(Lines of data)

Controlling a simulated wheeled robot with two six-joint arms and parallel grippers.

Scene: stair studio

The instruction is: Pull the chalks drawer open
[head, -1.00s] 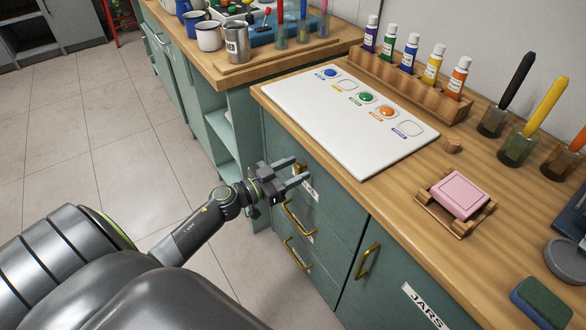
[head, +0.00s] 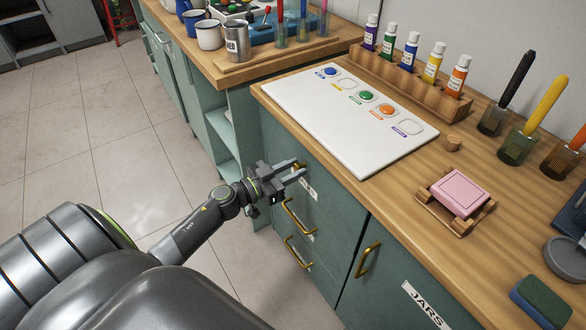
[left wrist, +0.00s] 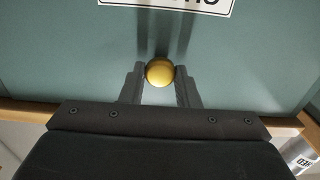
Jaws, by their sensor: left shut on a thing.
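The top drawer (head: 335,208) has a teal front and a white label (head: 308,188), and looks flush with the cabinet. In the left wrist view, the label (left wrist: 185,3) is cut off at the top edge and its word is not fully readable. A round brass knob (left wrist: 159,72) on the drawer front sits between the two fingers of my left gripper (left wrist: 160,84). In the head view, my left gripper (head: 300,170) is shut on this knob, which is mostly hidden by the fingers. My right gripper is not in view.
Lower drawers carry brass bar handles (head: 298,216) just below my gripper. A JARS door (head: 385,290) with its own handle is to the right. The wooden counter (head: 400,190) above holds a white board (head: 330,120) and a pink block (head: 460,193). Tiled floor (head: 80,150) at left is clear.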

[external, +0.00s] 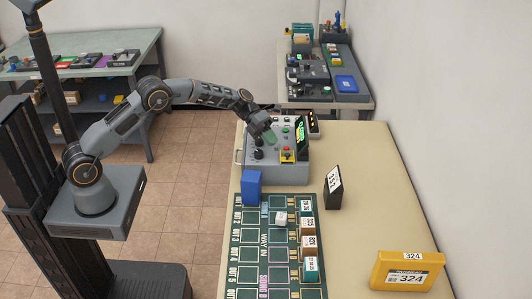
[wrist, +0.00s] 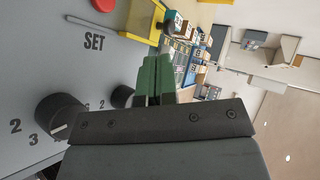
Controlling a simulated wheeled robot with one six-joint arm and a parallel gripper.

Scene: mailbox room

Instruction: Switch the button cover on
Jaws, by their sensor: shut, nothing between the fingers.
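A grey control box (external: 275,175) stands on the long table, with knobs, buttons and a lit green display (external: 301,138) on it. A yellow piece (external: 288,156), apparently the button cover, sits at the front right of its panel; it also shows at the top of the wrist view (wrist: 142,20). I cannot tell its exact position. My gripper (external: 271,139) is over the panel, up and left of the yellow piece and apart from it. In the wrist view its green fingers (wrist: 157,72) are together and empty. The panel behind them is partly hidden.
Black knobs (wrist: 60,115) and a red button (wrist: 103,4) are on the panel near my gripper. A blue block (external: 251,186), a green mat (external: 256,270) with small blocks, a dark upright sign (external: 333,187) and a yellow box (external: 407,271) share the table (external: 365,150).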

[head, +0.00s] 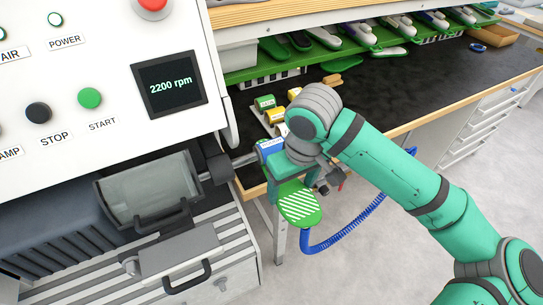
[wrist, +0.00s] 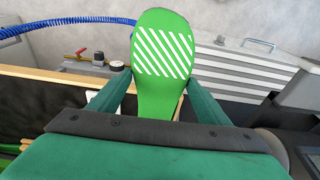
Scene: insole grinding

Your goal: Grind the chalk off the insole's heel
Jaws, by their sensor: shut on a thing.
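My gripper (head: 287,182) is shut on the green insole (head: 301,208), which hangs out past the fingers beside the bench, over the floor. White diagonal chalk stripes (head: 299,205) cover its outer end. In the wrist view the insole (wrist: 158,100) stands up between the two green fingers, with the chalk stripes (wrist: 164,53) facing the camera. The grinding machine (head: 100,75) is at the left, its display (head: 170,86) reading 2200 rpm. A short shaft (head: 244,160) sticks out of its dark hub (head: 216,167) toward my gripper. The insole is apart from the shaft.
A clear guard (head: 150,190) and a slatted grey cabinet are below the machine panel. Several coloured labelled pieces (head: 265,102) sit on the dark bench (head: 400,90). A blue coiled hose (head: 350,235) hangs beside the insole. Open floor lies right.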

---

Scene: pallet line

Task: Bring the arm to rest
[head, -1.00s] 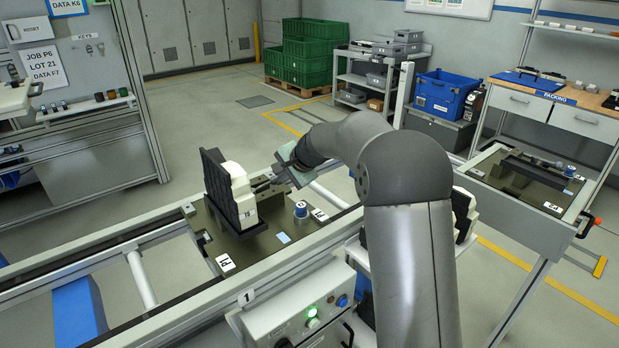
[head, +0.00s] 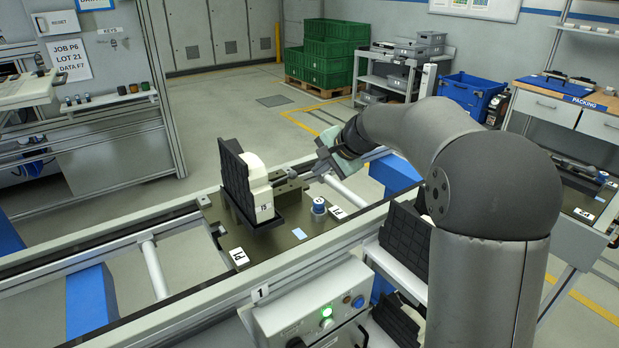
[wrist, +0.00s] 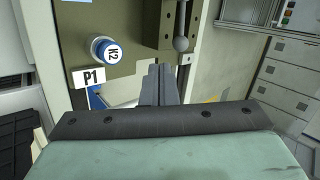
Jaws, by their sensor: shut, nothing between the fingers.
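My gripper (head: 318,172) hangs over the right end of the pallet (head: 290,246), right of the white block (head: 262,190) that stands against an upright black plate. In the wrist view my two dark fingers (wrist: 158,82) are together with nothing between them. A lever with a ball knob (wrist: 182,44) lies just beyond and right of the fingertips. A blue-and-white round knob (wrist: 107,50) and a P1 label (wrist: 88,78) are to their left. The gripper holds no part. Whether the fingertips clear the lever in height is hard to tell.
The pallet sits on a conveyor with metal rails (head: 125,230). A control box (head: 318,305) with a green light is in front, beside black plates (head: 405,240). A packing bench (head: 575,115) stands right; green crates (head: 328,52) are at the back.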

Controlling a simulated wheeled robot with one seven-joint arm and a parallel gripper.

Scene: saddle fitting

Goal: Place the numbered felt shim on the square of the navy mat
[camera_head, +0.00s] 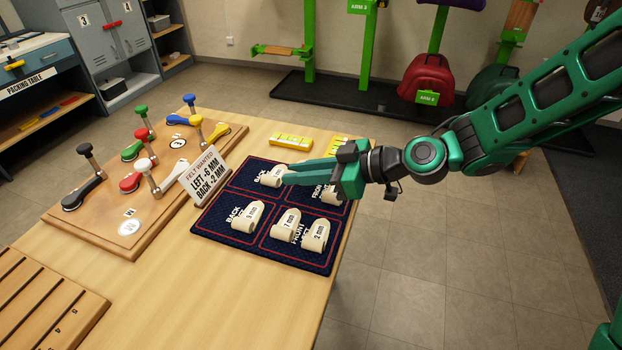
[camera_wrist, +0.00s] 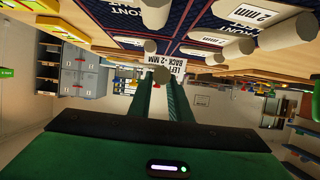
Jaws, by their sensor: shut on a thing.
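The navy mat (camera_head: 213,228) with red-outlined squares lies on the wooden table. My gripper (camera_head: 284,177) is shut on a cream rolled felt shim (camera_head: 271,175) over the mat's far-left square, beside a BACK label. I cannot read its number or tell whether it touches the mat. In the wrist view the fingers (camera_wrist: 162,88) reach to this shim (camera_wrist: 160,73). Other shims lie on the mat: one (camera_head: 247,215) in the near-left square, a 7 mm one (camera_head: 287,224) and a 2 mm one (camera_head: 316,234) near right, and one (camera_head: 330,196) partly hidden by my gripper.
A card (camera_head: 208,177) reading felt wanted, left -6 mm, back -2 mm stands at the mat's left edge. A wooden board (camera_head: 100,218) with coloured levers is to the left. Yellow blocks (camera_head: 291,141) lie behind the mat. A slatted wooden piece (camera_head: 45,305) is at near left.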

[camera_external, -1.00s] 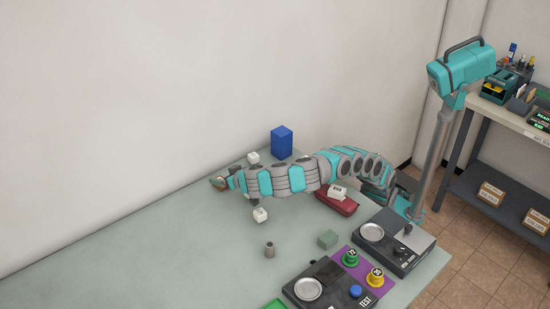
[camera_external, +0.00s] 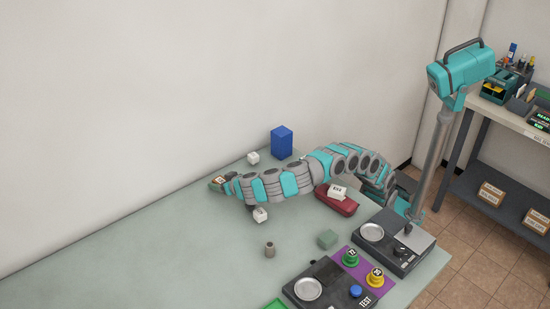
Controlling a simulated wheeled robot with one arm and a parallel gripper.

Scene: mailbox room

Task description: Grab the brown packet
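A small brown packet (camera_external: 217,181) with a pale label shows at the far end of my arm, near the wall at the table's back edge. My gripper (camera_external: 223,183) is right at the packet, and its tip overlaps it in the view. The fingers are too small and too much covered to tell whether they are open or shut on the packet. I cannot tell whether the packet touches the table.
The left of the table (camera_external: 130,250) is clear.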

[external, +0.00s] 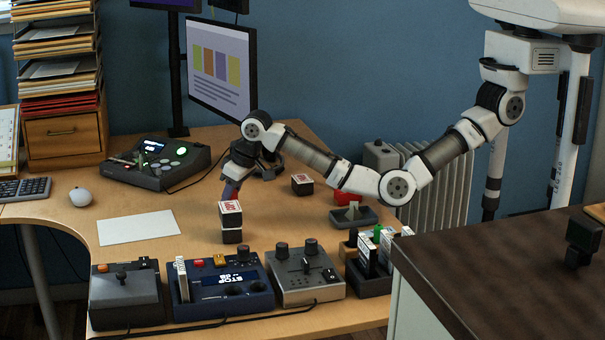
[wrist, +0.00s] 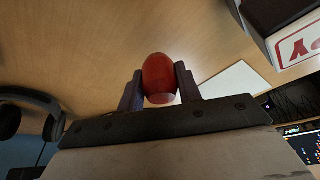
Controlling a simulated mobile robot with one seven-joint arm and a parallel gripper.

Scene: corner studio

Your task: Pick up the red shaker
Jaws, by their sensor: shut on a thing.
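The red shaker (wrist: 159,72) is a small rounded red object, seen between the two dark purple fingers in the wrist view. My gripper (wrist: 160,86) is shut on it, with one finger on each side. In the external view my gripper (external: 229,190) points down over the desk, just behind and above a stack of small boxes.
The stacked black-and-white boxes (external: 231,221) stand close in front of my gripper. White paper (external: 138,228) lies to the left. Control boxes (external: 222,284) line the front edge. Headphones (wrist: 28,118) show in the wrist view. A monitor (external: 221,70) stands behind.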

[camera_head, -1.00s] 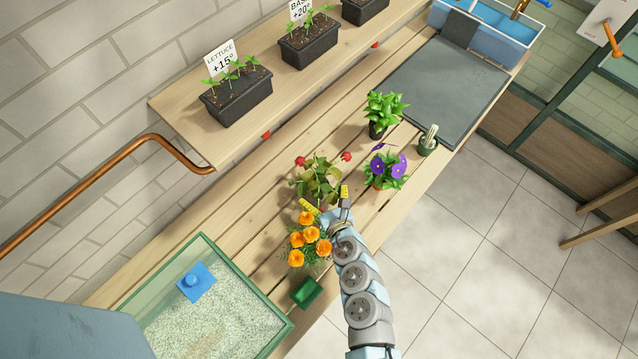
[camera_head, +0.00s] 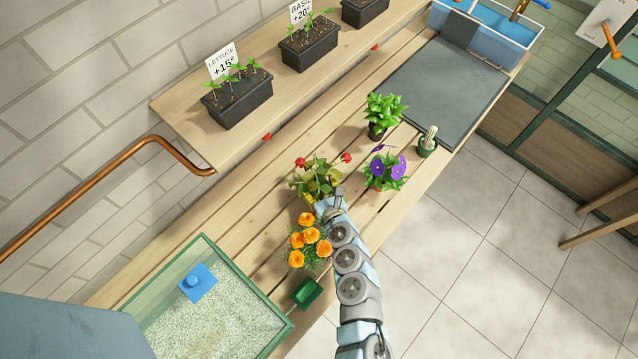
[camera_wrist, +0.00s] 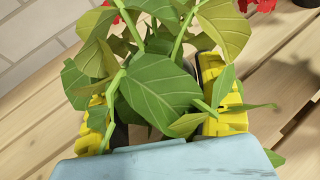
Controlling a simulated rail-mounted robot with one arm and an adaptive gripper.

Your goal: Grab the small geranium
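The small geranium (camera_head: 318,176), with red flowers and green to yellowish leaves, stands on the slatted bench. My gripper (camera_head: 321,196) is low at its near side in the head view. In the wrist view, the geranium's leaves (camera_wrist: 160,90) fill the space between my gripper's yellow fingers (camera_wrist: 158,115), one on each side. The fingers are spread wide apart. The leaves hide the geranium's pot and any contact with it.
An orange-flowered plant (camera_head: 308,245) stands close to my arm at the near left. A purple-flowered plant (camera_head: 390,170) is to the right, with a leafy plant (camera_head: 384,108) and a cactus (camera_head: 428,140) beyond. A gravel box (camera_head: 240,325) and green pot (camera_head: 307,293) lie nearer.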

REQUEST —
Work through the records above line by line and count those that hold the string "Controlling". Give only the result.

SOLUTION TO THE PROBLEM —
6